Quoting gregor herrmann (2025-03-07 00:14:19)
> On Thu, 06 Mar 2025 14:53:07 +0100, Giuseppe Sacco wrote:
> 
> >I think that even for emails, the line length should be kept at a reasonable
> >value in order to maximize the readability. Such value is usually lower than
> >80, as shown, for example, in
> >https://baymard.com/blog/line-length-readability . I do have a large screen,
> >but I keep my email/text editors quite narrow in order to allow less than
> >100 characters per line. Of course YMMV.
> 
> Thank you for this link.

For completeness sake, I recommend to take newer research into account,
which a) questions if longer lines generally harms reading due to flaws
in especially one major research project from 2029, and b) points at
printed and digital texts affecting readability differently:
https://designregression.com/article/line-length-revisited-following-the-research

Despite long lines possibly not really *generally* hampering
readability, some of us *are* helped by following the typographic
conventions of 50-70 chars per line, be it due to e.g. dyslexia or
simply years of training our reading skills with print style texts.

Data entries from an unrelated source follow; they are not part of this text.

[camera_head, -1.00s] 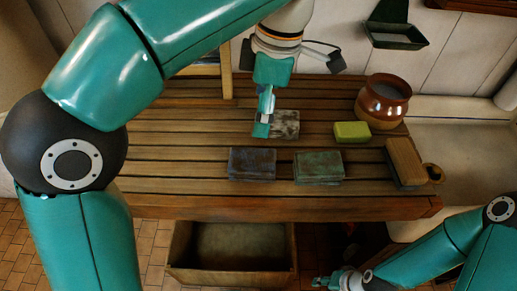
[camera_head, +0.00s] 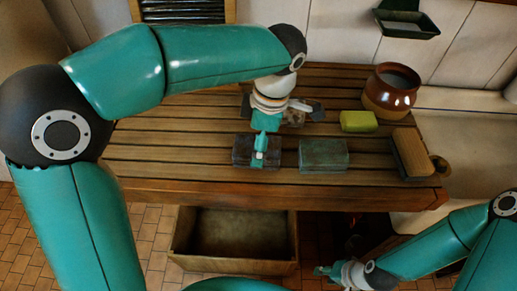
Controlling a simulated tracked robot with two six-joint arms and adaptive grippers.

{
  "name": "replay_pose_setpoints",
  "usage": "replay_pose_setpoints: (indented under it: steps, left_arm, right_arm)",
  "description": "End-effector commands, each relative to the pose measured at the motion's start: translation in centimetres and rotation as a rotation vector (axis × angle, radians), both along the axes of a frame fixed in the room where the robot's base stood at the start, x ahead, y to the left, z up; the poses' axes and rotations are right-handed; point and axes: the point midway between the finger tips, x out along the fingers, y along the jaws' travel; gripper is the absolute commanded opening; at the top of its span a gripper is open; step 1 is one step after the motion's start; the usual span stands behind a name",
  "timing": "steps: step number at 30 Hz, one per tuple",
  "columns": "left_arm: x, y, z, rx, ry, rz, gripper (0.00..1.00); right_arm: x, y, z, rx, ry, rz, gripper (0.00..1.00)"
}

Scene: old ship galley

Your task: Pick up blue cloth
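The blue cloth (camera_head: 241,151) is a folded, dark blue-grey block on the slatted wooden table (camera_head: 180,170), left of a similar green cloth (camera_head: 323,155). My left gripper (camera_head: 259,158) points down over the blue cloth and hides its middle. I cannot tell whether it touches the cloth, and its fingers show edge-on, so their opening is unclear. My right gripper (camera_head: 326,271) is low, in front of the table and away from the cloths. It is small in view, and its opening is unclear.
A pale, stained cloth (camera_head: 293,118) lies behind, partly hidden by my left wrist. A yellow-green sponge (camera_head: 359,121), a brown jar (camera_head: 390,90) and a wooden brush (camera_head: 411,152) stand on the right. An open wooden crate (camera_head: 235,266) sits below the table's front edge.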

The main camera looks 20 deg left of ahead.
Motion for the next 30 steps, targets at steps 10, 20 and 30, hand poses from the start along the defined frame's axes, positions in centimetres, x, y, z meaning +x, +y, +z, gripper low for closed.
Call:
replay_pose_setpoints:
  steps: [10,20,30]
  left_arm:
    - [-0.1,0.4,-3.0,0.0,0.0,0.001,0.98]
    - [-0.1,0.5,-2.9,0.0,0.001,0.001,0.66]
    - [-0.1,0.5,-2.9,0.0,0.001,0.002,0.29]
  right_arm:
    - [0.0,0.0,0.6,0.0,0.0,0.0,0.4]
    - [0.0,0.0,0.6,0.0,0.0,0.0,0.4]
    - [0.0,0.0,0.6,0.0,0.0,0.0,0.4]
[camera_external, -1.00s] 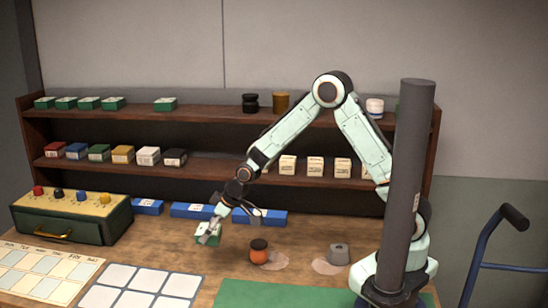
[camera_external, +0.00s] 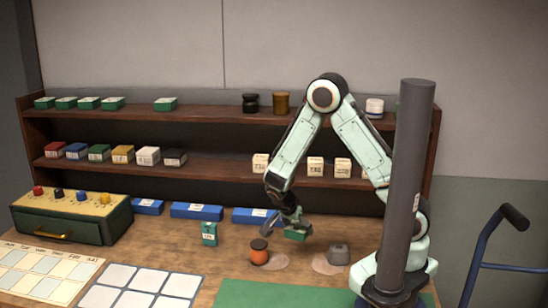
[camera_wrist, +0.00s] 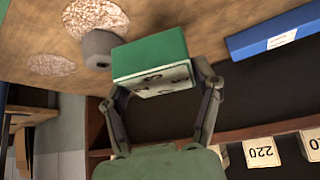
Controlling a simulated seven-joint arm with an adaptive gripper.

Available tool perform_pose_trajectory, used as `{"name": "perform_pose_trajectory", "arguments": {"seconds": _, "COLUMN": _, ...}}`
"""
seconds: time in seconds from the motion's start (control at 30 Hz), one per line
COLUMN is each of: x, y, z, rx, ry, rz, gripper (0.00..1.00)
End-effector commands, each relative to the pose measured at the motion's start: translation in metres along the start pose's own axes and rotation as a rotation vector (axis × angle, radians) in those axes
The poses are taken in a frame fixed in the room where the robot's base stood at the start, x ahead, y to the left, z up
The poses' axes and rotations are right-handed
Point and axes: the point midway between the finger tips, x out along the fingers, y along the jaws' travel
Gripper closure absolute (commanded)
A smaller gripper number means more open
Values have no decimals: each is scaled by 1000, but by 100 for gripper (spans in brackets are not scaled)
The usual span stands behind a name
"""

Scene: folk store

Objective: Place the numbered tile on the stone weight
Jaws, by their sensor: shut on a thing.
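My gripper (camera_external: 292,227) is shut on the numbered tile (camera_external: 297,235), a green block with a white face. In the wrist view my gripper (camera_wrist: 160,78) has one finger on each side of the tile (camera_wrist: 150,57), and dark marks show on its white face. The tile is held above the table, left of the stone weight (camera_external: 338,254), and apart from it in the external view. In the wrist view the weight (camera_wrist: 97,47) is partly overlapped by the tile.
An orange jar with a dark lid (camera_external: 259,252) stands left of the weight. A second green tile (camera_external: 209,233) stands upright farther left. Blue boxes (camera_external: 197,211) line the back of the table below the shelves (camera_external: 220,170). A green mat (camera_external: 270,294) lies in front.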

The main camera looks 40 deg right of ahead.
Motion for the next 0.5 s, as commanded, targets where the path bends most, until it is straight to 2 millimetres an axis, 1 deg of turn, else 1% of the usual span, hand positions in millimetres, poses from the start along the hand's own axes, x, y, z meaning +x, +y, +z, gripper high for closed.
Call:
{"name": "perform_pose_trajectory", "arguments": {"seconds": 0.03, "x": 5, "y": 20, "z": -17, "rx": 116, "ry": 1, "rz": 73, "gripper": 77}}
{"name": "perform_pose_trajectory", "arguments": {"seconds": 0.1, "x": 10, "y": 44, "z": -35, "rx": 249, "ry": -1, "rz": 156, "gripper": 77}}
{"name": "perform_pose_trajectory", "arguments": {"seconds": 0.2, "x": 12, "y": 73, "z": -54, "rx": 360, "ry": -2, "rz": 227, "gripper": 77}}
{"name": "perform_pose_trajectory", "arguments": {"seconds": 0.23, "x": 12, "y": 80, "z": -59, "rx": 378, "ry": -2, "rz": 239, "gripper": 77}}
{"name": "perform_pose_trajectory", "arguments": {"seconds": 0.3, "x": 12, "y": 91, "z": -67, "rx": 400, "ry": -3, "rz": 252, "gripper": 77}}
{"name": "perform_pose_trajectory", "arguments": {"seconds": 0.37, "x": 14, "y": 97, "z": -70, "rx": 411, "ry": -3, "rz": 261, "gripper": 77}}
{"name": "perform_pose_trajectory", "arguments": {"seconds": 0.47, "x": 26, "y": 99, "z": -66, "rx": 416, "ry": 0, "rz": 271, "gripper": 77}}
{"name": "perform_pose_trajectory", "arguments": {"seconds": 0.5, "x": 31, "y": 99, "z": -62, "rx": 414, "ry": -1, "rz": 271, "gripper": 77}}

Yes, some of us are younger, which quite likely means that reading
skills have been trained to a larger degree on online media than on
printed books, i.e. less commonly following typographic conventions
and therefore potentially more fluent in processing long lines.

Søren proposes to simply not wrap when composing. That helps reading on
narrow width devices, but harms reading on conventional MUAs expecting
less than 80 chars per line, and harms reading on wide width devices for
some of us. Sure we can then tell folks to change MUA and to resize
their windows, but that is not nice to impose of human beings, being
creatures of habit.

I favor the proposal of continuing to follow the convention of wrapping
below 80 chars per line, and ecourage the use of f=f. That helps those
stock in the 90s, either mentally or through their choice of arcane MUA,
but harms those with large width MUAs and skilled reading long lines,
and those reading emails on narrow width devices. But only the
(allegedly large) subset of those users who use MUAs not supporting f=f.


> Following long lines and than backtracking to the next line is 
> tedious for me; and if I have to turn my head right and left I'm much 
> more prone to just delete a mail than to follow through and complete 
> reading the whole text. -- There's a reason why texts in newspapers 
> are typically in columns and not across the whole page.
> I acknowledge that there are people in Debian whose neck and eyes 
> are better than mine, and who have less knowledge about email 
> customs, and who use broken MUAs, and who want me to adjust my 
> terminal size but I'd like to note anyway that I'm not supporting any 
> change in the recommendations for Debian mailing lists, and I'll keep 
> ignoring unreadable emails in the future.

Yes, arguably the issue of non-wrapped text causing too long lines is a
luxury problem that can be addressed by simply changing window size.
But that is asking creatures of habit to change habits, which is a lot.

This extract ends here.